'''

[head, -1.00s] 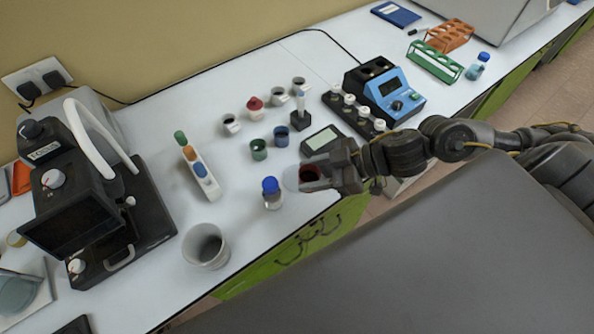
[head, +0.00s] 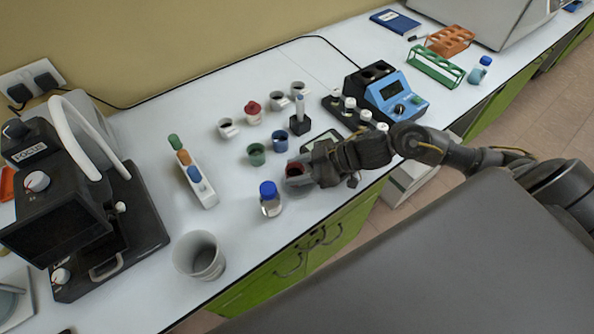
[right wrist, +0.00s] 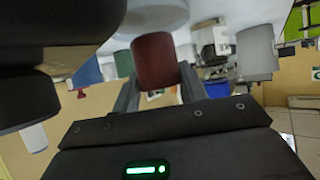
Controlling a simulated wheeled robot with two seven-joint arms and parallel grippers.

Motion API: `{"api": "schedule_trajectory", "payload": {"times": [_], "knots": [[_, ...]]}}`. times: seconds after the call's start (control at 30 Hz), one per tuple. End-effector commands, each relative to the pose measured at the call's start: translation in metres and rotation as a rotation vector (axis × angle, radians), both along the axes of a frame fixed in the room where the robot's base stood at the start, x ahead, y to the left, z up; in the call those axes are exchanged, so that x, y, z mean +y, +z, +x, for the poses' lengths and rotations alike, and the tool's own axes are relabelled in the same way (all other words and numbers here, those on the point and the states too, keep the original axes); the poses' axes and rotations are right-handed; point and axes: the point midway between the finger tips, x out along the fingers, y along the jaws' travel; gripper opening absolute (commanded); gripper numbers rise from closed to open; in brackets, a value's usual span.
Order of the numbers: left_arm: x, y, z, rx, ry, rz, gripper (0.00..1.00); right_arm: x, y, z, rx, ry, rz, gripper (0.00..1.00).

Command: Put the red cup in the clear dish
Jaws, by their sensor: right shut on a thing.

'''
'''

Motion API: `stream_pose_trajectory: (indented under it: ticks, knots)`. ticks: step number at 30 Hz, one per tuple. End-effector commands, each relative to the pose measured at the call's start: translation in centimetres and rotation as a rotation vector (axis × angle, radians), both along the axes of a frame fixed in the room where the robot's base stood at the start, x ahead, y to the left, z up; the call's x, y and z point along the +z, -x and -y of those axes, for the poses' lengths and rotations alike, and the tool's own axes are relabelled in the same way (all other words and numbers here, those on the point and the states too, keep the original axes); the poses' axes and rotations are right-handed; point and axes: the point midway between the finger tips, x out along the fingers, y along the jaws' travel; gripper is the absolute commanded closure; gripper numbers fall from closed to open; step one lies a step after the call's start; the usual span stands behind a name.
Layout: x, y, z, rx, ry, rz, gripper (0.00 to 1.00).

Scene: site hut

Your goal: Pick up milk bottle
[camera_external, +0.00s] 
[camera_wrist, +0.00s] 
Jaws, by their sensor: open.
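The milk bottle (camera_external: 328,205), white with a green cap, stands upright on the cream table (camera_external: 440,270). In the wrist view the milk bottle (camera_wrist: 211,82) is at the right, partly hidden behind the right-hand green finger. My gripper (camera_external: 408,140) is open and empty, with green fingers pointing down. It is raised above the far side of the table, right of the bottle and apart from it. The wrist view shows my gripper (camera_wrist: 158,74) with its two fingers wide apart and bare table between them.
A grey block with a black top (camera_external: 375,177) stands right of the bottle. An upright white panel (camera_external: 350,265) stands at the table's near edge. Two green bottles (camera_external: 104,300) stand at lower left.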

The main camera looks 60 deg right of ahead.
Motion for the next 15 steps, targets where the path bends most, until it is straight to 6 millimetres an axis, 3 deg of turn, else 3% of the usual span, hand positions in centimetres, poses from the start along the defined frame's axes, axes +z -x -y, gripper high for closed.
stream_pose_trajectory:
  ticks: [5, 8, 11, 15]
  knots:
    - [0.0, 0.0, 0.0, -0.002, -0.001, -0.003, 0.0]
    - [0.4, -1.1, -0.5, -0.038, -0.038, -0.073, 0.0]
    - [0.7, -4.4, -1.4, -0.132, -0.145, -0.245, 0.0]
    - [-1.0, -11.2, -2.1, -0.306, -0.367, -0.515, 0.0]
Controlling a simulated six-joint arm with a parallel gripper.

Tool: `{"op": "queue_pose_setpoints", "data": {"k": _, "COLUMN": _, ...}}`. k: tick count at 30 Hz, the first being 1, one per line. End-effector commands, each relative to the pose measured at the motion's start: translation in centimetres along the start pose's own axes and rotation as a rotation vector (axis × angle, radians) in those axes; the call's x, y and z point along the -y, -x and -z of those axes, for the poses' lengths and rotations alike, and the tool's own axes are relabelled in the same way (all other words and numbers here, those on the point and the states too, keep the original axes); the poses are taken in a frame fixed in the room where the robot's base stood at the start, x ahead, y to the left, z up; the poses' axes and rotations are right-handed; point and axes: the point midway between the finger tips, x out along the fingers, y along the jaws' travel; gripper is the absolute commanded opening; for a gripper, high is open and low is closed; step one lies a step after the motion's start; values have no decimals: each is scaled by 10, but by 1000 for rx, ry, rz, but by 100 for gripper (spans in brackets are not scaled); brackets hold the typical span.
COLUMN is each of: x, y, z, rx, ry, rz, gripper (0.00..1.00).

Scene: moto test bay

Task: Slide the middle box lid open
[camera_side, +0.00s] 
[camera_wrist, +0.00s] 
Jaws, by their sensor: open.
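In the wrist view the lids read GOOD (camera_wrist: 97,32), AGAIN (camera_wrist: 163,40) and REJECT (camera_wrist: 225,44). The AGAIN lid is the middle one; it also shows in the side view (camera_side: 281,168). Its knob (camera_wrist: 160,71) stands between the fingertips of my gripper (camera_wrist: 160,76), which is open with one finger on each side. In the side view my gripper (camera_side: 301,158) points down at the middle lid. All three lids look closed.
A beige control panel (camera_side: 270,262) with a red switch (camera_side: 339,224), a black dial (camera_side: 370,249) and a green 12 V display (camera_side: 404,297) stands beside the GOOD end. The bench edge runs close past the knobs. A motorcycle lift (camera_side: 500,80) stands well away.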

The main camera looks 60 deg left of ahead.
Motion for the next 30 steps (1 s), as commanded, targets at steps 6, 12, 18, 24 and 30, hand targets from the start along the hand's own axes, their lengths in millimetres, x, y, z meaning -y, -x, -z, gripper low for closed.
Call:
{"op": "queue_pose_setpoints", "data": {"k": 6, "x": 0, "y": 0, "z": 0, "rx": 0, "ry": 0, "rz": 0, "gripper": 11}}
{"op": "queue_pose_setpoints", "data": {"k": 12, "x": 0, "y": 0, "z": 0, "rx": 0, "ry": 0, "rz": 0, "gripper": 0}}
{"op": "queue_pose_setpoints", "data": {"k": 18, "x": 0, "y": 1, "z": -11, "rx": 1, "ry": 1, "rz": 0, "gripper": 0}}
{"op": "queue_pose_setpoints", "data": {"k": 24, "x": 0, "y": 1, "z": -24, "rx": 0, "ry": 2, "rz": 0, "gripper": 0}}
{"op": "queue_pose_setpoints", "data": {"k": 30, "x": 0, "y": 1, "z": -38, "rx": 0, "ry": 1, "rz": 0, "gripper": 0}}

'''

• What is expected
Start with the line that includes "[head, -1.00s]" and finish with the line that includes "Jaws, by their sensor: right shut on a thing.": reproduce those lines exactly, nothing before or after, and omit any pictures.

• Response
[head, -1.00s] 
[head, +0.00s] 
[right wrist, +0.00s] 
Controlling a simulated wheeled robot with two seven-joint arms and parallel grippers.

Motion API: `{"api": "schedule_trajectory", "payload": {"times": [_], "knots": [[_, ...]]}}`. times: seconds after the call's start (control at 30 Hz), one per tuple. End-effector commands, each relative to the pose measured at the call's start: translation in metres and rotation as a rotation vector (axis × angle, radians), both along the axes of a frame fixed in the room where the robot's base stood at the start, x ahead, y to the left, z up; in the call those axes are exchanged, so that x, y, z mean +y, +z, +x, for the poses' lengths and rotations alike, and the tool's own axes are relabelled in the same way (all other words and numbers here, those on the point and the states too, keep the original axes); the poses' axes and rotations are right-handed; point and axes: the point midway between the finger tips, x out along the fingers, y along the jaws' travel; gripper opening absolute (commanded); gripper numbers rise from closed to open; in brackets, a value's usual span.
Order of the numbers: left_arm: x, y, z, rx, ry, rz, gripper (0.00..1.00); right_arm: x, y, z, rx, ry, rz, gripper (0.00..1.00).

Command: Put the red cup in the clear dish
Jaws, by their sensor: right shut on a thing.

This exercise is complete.